OBJECTIVE
Work out how many lines of the records hold the string "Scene", and reply with that number alone.

........

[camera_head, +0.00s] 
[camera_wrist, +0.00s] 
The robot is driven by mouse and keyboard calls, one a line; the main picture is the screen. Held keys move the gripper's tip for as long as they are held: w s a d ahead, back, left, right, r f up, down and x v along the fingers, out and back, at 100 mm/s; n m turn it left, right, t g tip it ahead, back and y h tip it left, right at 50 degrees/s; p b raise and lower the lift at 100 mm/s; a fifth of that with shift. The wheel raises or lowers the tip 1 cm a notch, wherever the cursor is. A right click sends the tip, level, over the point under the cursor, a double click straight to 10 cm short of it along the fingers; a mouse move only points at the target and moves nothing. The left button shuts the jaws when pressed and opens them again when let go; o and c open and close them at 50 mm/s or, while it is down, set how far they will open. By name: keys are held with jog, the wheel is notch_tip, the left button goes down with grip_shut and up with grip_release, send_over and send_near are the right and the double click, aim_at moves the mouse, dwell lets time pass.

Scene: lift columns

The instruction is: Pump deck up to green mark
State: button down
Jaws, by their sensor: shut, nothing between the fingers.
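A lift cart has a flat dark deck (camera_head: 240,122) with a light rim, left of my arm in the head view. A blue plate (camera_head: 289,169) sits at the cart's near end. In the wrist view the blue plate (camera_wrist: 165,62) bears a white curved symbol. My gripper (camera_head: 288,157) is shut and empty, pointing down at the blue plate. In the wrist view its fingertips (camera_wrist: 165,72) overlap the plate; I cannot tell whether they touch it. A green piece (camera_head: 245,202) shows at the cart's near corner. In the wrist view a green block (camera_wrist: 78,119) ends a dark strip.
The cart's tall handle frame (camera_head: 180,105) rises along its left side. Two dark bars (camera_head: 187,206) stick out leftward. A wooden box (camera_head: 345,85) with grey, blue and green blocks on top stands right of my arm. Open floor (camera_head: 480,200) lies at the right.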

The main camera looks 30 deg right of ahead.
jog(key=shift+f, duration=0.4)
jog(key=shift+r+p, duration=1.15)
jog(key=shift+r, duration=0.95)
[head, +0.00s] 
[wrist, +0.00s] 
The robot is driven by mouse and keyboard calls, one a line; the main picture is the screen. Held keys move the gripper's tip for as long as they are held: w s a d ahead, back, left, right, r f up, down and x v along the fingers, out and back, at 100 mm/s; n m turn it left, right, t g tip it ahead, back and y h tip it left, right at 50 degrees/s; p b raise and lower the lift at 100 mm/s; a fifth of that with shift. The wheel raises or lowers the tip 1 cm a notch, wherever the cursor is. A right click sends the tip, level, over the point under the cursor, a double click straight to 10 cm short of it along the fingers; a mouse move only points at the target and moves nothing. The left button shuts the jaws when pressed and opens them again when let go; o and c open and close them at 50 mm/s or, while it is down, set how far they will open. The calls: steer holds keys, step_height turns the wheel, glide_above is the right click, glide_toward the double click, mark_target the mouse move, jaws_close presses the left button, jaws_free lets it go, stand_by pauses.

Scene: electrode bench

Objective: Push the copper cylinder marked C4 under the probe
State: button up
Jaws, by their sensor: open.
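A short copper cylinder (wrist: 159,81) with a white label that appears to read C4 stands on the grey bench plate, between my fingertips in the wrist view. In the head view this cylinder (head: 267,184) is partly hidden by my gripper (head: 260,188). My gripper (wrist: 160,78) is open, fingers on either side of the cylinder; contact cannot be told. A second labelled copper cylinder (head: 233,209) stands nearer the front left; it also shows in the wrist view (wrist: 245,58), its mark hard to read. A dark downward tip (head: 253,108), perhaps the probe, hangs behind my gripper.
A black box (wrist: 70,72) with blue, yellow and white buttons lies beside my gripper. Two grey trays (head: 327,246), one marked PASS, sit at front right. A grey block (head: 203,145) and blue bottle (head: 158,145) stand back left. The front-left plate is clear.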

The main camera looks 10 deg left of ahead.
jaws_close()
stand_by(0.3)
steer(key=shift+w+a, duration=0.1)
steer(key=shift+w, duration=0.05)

........

FULL RESPONSE
2